▸ WORK TO DO:
Restate the material word for word and leave out anything that is a picture.

▸ COLLECTED MATERIAL:
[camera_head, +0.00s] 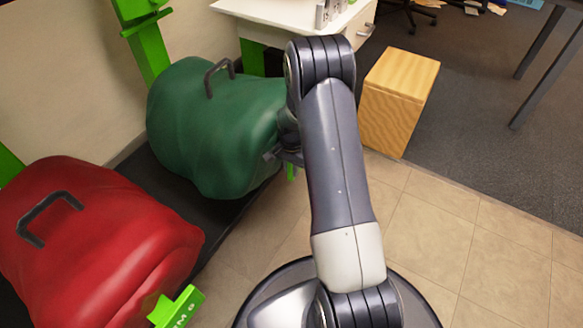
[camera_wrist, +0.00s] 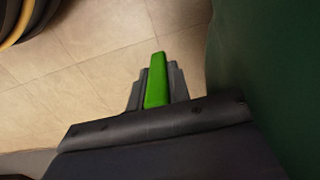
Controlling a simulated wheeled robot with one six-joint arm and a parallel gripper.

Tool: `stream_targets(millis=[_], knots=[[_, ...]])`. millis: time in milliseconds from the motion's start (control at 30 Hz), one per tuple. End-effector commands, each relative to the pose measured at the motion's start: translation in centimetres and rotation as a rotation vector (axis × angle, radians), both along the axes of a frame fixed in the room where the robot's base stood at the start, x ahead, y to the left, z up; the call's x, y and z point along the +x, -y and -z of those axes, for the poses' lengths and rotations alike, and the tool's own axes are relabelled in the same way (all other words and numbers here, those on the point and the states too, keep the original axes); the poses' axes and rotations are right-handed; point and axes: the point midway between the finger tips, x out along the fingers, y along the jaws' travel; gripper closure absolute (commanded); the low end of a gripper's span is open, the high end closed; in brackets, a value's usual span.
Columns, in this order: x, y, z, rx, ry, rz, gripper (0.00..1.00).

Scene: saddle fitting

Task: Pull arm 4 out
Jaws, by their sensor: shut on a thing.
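A bright green arm shows in the wrist view (camera_wrist: 155,80), held between the two dark fingers of my gripper (camera_wrist: 157,88). Its number cannot be read there. In the head view my gripper (camera_head: 285,158) is at the right side of the green saddle (camera_head: 222,130), mostly hidden by my own arm. A small bit of the green arm (camera_head: 291,172) shows just below the gripper. The green saddle also fills the right side of the wrist view (camera_wrist: 270,70), close beside the gripper. It has a dark handle (camera_head: 215,75) on top.
A red saddle (camera_head: 100,245) with a dark handle sits at the lower left, with a green labelled arm (camera_head: 178,308) at its front. A wooden box (camera_head: 398,95) stands on the right beyond my arm. A white desk (camera_head: 290,18) is behind. The tiled floor (camera_head: 470,235) at right is clear.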

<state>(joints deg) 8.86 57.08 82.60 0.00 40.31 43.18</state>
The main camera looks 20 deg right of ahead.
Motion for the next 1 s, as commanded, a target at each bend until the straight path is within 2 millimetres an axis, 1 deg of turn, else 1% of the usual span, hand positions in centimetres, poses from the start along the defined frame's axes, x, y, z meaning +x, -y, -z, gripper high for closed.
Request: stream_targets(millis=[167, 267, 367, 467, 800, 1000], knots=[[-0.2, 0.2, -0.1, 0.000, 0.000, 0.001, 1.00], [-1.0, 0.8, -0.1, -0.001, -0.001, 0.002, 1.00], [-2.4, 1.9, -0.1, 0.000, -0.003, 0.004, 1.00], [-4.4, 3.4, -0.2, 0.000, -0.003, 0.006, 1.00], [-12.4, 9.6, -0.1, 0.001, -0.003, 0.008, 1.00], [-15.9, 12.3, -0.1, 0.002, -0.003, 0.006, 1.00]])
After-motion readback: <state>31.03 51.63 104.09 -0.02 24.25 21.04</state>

▸ RESPONSE TO THIS EXERCISE:
[camera_head, +0.00s] 
[camera_wrist, +0.00s] 
Controlling a simulated wheeled robot with one six-joint arm and a parallel gripper.

Tool: `stream_targets(millis=[_], knots=[[_, ...]])`. millis: time in milliseconds from the motion's start (control at 30 Hz), one per tuple. End-effector commands, each relative to the pose measured at the motion's start: translation in centimetres and rotation as a rotation vector (axis × angle, radians), both along the axes of a frame fixed in the room where the robot's base stood at the start, x ahead, y to the left, z up; the call's x, y and z point along the +x, -y and -z of those axes, for the poses' lengths and rotations alike, and the tool's own axes are relabelled in the same way (all other words and numbers here, those on the point and the states too, keep the original axes); the poses' axes and rotations are right-handed; point and axes: the point midway between the finger tips, x out along the fingers, y along the jaws' travel; gripper closure absolute (commanded); the low end of a gripper's span is open, the high end closed; in brackets, a value's usual span.
Columns, in this order: x, y, z, rx, ry, rz, gripper (0.00..1.00).

Scene: saddle fitting

Task: Pull arm 4 out
Jaws, by their sensor: shut on a thing.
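A bright green arm shows in the wrist view (camera_wrist: 155,80), held between the two dark fingers of my gripper (camera_wrist: 157,88). Its number cannot be read there. In the head view my gripper (camera_head: 285,158) is at the right side of the green saddle (camera_head: 222,130), mostly hidden by my own arm. A small bit of the green arm (camera_head: 291,172) shows just below the gripper. The green saddle also fills the right side of the wrist view (camera_wrist: 270,70), close beside the gripper. It has a dark handle (camera_head: 215,75) on top.
A red saddle (camera_head: 100,245) with a dark handle sits at the lower left, with a green labelled arm (camera_head: 178,308) at its front. A wooden box (camera_head: 398,95) stands on the right beyond my arm. A white desk (camera_head: 290,18) is behind. The tiled floor (camera_head: 470,235) at right is clear.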

<state>(joints deg) 8.86 57.08 82.60 0.00 40.31 43.18</state>
The main camera looks 20 deg right of ahead.
Motion for the next 1 s, as commanded, a target at each bend until the straight path is within 2 millimetres an axis, 1 deg of turn, else 1% of the usual span, hand positions in centimetres, poses from the start along the defined frame's axes, x, y, z meaning +x, -y, -z, gripper high for closed.
Request: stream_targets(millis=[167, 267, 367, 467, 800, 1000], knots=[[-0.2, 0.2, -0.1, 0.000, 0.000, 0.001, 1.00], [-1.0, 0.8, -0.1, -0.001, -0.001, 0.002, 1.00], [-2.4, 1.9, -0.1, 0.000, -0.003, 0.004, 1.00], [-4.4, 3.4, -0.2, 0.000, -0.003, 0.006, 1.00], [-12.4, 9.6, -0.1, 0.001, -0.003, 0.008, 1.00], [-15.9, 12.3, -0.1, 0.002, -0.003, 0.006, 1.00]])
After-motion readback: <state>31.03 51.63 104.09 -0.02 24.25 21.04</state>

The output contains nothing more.